Sunday, November 08, 2015

One another

Here, November is doing what it does, dark and wet and broody, though a little warmer than we are used to -- still no frost, tomatoes trying to ripen under a leaden sky streaked with silver.

Bedraggled as the garden is, it is still supplying a lot of greens for the humans and the hens. Ducks have been let in early and are high-grading the chard, but also cleaning up wheat seeds in the straw that we have been slowing drawing over the beds, like a blanket for a winter night.


Much of my intent has moved indoors, where the wood stove finally has something to do and is slowly taking over the house. There's dishwater, tea water, and a loaf of Dutch oven spelt/cornbread happening.


I'm sitting by the west window more and in the living room less. I'm learning to sew a rakusu, which is a demanding task for these old eyes and fingers. I've found and dyed appropriate fabric and am practicing rows of stitches on a swatch, to get the hang of it before beginning on the real thing.
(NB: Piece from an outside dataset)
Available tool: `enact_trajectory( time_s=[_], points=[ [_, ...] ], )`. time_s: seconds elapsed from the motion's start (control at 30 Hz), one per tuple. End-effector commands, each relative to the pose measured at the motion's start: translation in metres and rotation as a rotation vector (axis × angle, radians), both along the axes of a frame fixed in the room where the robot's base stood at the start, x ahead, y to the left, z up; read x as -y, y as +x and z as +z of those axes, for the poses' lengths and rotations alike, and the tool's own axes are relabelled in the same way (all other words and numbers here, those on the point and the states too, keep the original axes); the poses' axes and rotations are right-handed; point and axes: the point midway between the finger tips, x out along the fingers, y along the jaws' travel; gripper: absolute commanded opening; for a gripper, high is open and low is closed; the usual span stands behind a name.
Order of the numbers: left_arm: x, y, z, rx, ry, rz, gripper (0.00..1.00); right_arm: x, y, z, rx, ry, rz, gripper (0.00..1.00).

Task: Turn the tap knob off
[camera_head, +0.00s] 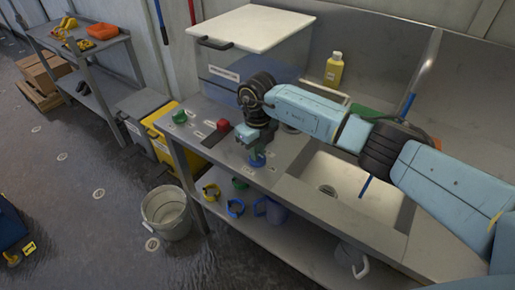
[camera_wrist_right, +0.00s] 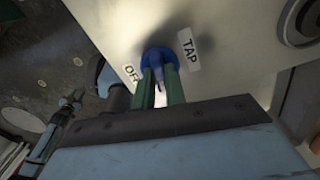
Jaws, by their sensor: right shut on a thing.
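The tap knob (camera_head: 257,160) is blue and sits on the grey steel counter, left of the sink. In the right wrist view the blue knob (camera_wrist_right: 158,57) shows beyond the fingers, with a "TAP" label (camera_wrist_right: 189,49) on one side and a partly covered label that seems to read "OFF" (camera_wrist_right: 131,73) on the other. My right gripper (camera_wrist_right: 161,84) is shut on the knob, its two green fingers on either side of the raised grip. In the head view my right gripper (camera_head: 254,143) comes down over the knob and hides part of it.
A green knob (camera_head: 179,116) and a red knob (camera_head: 222,125) stand on the counter to the left. Behind are a white-lidded box (camera_head: 250,28) and a yellow bottle (camera_head: 334,70). The sink (camera_head: 335,175) lies right. A bucket (camera_head: 167,212) stands on the floor.

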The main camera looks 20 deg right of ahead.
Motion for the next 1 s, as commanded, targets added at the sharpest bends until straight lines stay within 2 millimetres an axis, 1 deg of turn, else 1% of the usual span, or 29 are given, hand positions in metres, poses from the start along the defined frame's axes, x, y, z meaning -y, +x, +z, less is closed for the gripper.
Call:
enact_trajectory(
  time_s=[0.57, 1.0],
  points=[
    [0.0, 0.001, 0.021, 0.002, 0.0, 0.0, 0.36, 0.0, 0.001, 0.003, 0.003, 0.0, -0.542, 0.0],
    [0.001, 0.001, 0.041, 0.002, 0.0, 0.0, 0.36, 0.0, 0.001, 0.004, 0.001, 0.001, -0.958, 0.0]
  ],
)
Such daylight as we are getting is a help.


A friend came through who has been pedaling an electric-assist recumbent bike from Ramona, California toward the general direction of Seattle. I fed him rice and veg with a dessert of apple-pumpkin pudding, both of which went well for a change.

I'm still walking, though fewer miles perhaps.


Trail walking with a dog is excellent meditation practice and, it seems to me, deepens one's bond with all the good things. I think the dog thinks so to, in his way.


We sit by the river together and share a meal. It's best that he not drink the river, which still has rafts of suspect algae in it, so I shorten his leash and provide him with a steel cup (his own) of the water I brought.

He listens to the surrounding sounds and sifts them for possible dangers.

It's thus we are responsible to one another.